**DO THIS:**
In your copy, leave out the pictures; write out all the data exactly.

**SOURCE MATERIAL:**
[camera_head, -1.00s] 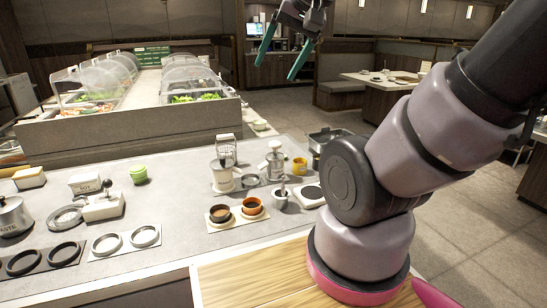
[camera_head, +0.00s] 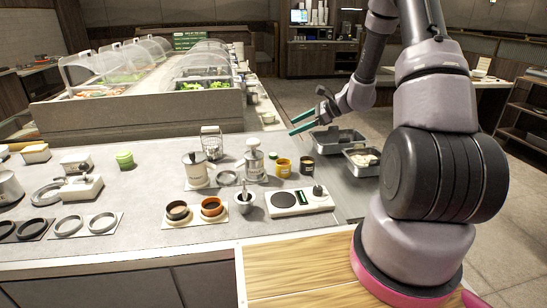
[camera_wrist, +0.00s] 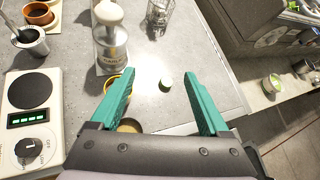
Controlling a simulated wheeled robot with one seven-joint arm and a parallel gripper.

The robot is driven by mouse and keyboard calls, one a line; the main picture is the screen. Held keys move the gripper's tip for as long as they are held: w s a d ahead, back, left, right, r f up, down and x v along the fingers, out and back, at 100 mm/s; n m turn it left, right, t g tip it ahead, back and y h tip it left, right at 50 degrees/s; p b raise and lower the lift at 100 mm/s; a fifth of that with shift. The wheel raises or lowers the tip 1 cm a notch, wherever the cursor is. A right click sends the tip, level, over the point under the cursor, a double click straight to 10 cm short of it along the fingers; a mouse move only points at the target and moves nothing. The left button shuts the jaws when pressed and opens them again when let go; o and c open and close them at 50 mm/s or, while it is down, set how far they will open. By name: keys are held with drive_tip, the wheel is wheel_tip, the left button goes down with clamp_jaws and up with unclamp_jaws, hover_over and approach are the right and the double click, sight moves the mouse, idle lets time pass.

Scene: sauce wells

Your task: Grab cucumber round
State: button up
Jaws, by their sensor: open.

**SOLUTION FOR THIS EXERCISE:**
[camera_head, -1.00s] 
[camera_head, +0.00s] 
[camera_wrist, +0.00s] 
Controlling a simulated wheeled robot with one seven-joint arm and a parallel gripper.

The robot is driven by mouse and keyboard calls, one a line; the main picture is the screen. Held keys move the gripper's tip for as long as they are held: w s a d ahead, back, left, right, r f up, down and x v along the fingers, out and back, at 100 mm/s; n m turn it left, right, t g tip it ahead, back and y h tip it left, right at 50 degrees/s; p b raise and lower the lift at 100 mm/s; a fifth of that with shift. The wheel raises or lowers the tip 1 cm a notch, wherever the cursor is. A right click sends the tip, level, over the point under the cursor, a double click straight to 10 cm short of it along the fingers; a mouse move only points at the target and moves nothing. The left button shuts the jaws when pressed and opens them again when let go; o and c open and close them at 50 mm/s or, while it is down, set how far they will open. By name: keys are held with drive_tip, the wheel is wheel_tip, the left button goes down with clamp_jaws and up with unclamp_jaws, hover_over and approach are the right and the double click, sight moves the mouse, idle lets time pass.

Scene: sauce wells

Your task: Grab cucumber round
State: button up
Jaws, by their sensor: open.

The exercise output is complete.